## Task brief
Give only the lines from the one containing "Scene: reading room" through the end of the material below, exactly as written.

## Begin Dataset extract

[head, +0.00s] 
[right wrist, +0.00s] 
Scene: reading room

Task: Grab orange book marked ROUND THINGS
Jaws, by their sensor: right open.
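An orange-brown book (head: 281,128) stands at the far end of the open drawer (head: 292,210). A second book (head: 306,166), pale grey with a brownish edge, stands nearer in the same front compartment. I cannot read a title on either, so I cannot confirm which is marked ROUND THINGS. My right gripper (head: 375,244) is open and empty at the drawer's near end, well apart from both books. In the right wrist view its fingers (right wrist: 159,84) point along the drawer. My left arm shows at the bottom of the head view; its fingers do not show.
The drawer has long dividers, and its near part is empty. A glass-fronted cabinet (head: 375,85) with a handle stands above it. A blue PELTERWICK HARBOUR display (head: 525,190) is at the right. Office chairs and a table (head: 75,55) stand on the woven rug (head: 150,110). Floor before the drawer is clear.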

## End Dataset extract

## Solution for this task
Scene: reading room

Task: Grab orange book marked ROUND THINGS
Jaws, by their sensor: right open.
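An orange-brown book (head: 281,128) stands at the far end of the open drawer (head: 292,210). A second book (head: 306,166), pale grey with a brownish edge, stands nearer in the same front compartment. I cannot read a title on either, so I cannot confirm which is marked ROUND THINGS. My right gripper (head: 375,244) is open and empty at the drawer's near end, well apart from both books. In the right wrist view its fingers (right wrist: 159,84) point along the drawer. My left arm shows at the bottom of the head view; its fingers do not show.
The drawer has long dividers, and its near part is empty. A glass-fronted cabinet (head: 375,85) with a handle stands above it. A blue PELTERWICK HARBOUR display (head: 525,190) is at the right. Office chairs and a table (head: 75,55) stand on the woven rug (head: 150,110). Floor before the drawer is clear.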

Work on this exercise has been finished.